Permissions are the instance of this issue that I've seen the most. Different filesystems can have different permissions schemes. You might want to copy files using the -a (for archive) option of rsync because that's the option that's supposed to copy "everything" without you needing to think about the details. But then it turns out that the permissions to be copied don't actually exist on the destination system because the source filesystem (maybe a USB drive, formatted as NTFS or exFAT) and the destination (maybe a Linux server) don't use the same permissions. So either your copying attempt fails or you get a bunch of error messages back saying that everything was copied except for the permissions.

I've generally gotten around this by using the rsync options of -r (for recursive) to copy directories and --times to copy the file's timestamps, the main attribute I've always tried to preserve. I've rarely been in a position where I needed to preserve a file or directory's original permissions. I'd probably end up making a disk image if I needed to do that. Or I'd make a log file and record the original permissions there.

Beyond permissions, different filesystems may have other ("extended") attributes worth considering when making copies. I haven't spent a lot of time with these, but it can be worth getting familiar with the supported attributes of common filesystems. I've heard stories about important information being stored in the tags that you can associate with files in OSX systems. Those tags might be a feature that's unique to OSX, and I think they're in the attributes. But I could be wrong.
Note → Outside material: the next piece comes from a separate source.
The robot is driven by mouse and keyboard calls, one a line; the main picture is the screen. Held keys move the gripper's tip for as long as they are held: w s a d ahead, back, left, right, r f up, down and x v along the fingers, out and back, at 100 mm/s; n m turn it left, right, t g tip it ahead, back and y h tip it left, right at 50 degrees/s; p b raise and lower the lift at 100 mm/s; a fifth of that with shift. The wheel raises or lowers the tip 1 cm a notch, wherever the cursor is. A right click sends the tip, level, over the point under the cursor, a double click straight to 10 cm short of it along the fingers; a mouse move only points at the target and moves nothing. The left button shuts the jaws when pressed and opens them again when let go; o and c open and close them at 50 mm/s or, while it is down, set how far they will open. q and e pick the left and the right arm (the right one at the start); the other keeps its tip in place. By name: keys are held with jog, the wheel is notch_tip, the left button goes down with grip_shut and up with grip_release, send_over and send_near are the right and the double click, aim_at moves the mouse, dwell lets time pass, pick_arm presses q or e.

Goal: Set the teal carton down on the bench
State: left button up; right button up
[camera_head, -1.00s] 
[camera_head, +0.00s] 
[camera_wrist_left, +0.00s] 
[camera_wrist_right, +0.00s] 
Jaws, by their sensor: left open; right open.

Macs also create things called resource forks, which often appear on non-Mac systems as files that start with ._, but I'm not going to go into detail about those in this post. Partly because I never did have to research them myself. Resource forks are a bigger issue for older Mac filesystems as they often contained essential information for reading a file, and failing to copy a resource fork could result in the corresponding file being unreadable. For newer Mac systems, it often doesn't matter if you copy the resource fork. It might have some information (like last downloaded date), but it's generally not information critical to being able to open the file later. If you're on a newer Mac filesystem and you look at resource forks in a hex editor, you might see a message like This resource fork intentionally left blank. I'm not sure what that really means but have taken it as a sign that I can stop thinking about that file.

sometimes you're getting files from a "cloud" service and the download method you choose affects the filenames

All the consumer-oriented cloud services I've used (products with "box" or "drive" in the names) have provided an interface that looks like a traditional folder-file filesystem. But are the names you see in those interfaces the actual names of the files? Are they even storing your files as "files"? Who knows? Google Drive will let you name two "files" in the same "folder" with exactly the same "name" so it's clearly not enforcing the rules that you would expect out of an ordinary file system.

What I have found when I was trying to come up with a standard workflow for downloading files from cloud providers was that the filenames you ended up with could vary depending on the method you used to download.

It's been a couple years since I looked closely but the big difference I remember had to do with spaces and a few other "special" characters in filenames. Depending on if you downloaded the file directly (i.e. by itself, via a browser) or downloaded the whole folder that contained it (usually as a .zip), you'd get:

  • the filename, but with spaces and "special" characters replaced by underscores
  • the filename exactly as it appeared in the cloud interface2

And if you downloaded an entire "folder" where two "files" have the same "name" you'd either see an error or see that one of the files got automatically renamed for download, as a "traditional" filesystem will require names to be unique within a folder.

Bonus annoyance: when using a browser's "save page as" option to save a webpage as a file, you might find that the browser will try to name the resulting file with the webpage "title" (i.e. the value in the webpage's HTML <title> tag, which may or may not be the human-readable title of the document). If that title uses a character that isn't valid on Windows (like a |) but is valid on the system you used to save the page, you might end up with that character in the filename. Then, later on, you might try to copy that file to a Windows system and then run into one of the filename incompatibility issues described above. (Not that this has ever happened to me!)

sometimes files turn out not to be files

I was tasked with copying half a million files from a hard drive once. They were all source code and it turned out that they had been kept in a system that used symbolic links to relate different files and directories to each other. This made "copying" the "files" much more complicated than I had expected. I ended up making a disk image because I couldn't get the "ordinary" copying process to work well enough to be sure I hadn't lost data. It is often possible to copy symbolic links, but there was something weird about these files that prevented me from getting an error-free copy. I think the problem may not have been the symbolic links themselves, but some incompatibility whose origins were in the 1980s (these were files from an old system) but I never worked that out.

The disk image I made just pushed the problem of copying the files down the road for when someone had the chance to extract them. But we needed to return the hard drive to the donor and I couldn't keep sinking time into figuring out what was going on. I remember explaining the situation to my fellow archivists when I left that job. I hope I was suitably apologetic for leaving them with that mess, but at least we had all the bytes, right?

  1. Apparently, newer versions of rsync can handle this problem but the Mac was running an older version that couldn't translate the encodings. Did I ever want to know this much about rsync and its versions? I did not. I just wanted to copy some files. 

  2. Except possibly on Windows, where an unsupported character might get converted to an underscore no matter what. Again, I can't quite remember the details, just that it's worth looking at multiple download methods and watching what happens.